Okay, so no other Olympic team has recorded such numbers. But so what? How many times during every high school season does a total mismatch result in 80-plus margins of victory? If their chops were up, how many points would the Miami Heat beat Nigeria by? Or the OKC Thunder? Even the Charlotte Bobcats?
50? 60? 70? 83?
And, yes, this current edition of Team USA is incredibly quick and athletic, but they have yet to face an opponent that has a snowball’s chance in hell of beating them.
Against France and Tunisia, the Americans showed a disinclination to hustle in transition defense, to play effective interior defense, and to seal their defensive glass. Moreover, their perimeter defense has been too steal-conscious. And their only tactic in defense of high pick-and-rolls is to switch every cross – a game plan that was costly in several previous international competitions.
Even so, it’s clear that only a handful of teams can prevent the U.S. from copping the gold. Russia, Argentina and Brazil are long-shots. Spain has a semi-legitimate chance against the Americans, but only if they play a perfect game.

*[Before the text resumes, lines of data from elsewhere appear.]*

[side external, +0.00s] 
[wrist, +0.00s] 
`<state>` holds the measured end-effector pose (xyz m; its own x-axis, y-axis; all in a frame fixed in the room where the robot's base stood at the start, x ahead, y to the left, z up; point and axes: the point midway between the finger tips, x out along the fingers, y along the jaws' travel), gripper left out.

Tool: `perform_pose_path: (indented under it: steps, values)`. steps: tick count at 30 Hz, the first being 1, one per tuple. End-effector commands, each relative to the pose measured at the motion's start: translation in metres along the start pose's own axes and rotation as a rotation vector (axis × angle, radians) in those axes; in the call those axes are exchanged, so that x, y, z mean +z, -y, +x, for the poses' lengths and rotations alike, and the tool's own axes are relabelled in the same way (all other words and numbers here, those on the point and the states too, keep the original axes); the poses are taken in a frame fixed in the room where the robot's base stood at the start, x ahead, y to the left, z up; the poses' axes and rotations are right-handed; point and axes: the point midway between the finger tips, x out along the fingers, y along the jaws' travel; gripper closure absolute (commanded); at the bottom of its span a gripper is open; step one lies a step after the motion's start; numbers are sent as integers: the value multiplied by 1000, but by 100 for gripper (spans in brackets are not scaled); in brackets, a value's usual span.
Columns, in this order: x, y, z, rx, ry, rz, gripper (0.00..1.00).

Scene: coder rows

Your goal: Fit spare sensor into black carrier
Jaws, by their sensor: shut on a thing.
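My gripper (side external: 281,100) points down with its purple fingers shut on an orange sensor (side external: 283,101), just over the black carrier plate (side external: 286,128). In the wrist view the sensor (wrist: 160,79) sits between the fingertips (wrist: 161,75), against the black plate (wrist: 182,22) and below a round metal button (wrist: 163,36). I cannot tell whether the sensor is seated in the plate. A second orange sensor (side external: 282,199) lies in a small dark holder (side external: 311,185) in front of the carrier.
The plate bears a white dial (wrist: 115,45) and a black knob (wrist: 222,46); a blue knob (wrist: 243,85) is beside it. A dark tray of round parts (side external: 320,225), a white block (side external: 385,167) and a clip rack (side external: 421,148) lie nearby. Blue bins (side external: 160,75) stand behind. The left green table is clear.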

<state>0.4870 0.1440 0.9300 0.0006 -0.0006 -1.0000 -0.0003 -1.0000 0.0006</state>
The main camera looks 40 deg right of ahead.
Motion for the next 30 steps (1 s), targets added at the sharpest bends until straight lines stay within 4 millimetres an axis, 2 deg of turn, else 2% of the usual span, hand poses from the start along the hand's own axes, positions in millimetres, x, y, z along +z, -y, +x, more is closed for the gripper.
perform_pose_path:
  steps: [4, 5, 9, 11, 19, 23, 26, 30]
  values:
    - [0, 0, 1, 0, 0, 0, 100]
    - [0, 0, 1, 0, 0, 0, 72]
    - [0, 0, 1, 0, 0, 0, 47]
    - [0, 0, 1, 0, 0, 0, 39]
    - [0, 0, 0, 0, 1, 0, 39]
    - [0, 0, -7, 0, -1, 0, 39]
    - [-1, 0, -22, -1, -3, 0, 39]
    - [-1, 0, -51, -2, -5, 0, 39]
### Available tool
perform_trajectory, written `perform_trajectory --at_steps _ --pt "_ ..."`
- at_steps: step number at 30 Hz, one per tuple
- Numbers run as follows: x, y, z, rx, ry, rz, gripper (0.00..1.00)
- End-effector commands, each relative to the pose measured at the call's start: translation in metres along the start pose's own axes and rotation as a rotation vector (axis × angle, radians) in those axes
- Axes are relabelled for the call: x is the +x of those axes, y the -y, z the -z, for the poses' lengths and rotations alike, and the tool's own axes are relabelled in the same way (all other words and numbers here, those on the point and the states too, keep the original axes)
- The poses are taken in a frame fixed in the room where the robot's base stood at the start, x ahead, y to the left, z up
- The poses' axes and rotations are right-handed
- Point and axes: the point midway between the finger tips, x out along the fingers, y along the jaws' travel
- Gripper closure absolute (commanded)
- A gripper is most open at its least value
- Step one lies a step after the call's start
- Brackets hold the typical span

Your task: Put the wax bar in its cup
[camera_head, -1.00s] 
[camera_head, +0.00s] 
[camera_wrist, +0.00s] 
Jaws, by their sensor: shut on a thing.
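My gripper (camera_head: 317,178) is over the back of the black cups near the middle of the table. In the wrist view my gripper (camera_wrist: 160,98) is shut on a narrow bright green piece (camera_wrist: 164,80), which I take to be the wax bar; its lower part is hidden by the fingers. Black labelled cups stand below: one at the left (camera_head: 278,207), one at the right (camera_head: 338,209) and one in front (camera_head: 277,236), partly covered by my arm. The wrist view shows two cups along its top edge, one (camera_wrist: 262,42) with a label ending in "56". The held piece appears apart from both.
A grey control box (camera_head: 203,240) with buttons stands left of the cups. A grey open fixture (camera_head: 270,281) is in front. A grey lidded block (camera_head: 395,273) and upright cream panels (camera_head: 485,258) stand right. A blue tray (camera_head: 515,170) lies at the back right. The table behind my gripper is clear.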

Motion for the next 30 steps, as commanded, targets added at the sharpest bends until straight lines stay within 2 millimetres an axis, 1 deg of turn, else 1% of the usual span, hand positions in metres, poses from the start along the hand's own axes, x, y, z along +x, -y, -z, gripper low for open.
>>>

But the numbers! The numbers!
The trouble is that, on and off the court, numbers are universally deemed to be the ultimate measure and goal of virtually every human endeavor.
Who’s Number One? What the APR on your mortgage? Who pays what tax percentage on their income? What’s the latest S & P score? What’s your kid’s GPA? What’s the point spread? The odds? The latest presidential poll? How many angels can fit on the head of a pin? And on and on and on.
However, numbers are useful only when put into the proper context.
Indeed, there’s only relevant number in this discussion – the final score in the gold medal game.
So enjoy the competition – or the lack thereof – as it transpires, and leave the after-the-fact factoids to those who are unduly excited by incidentals.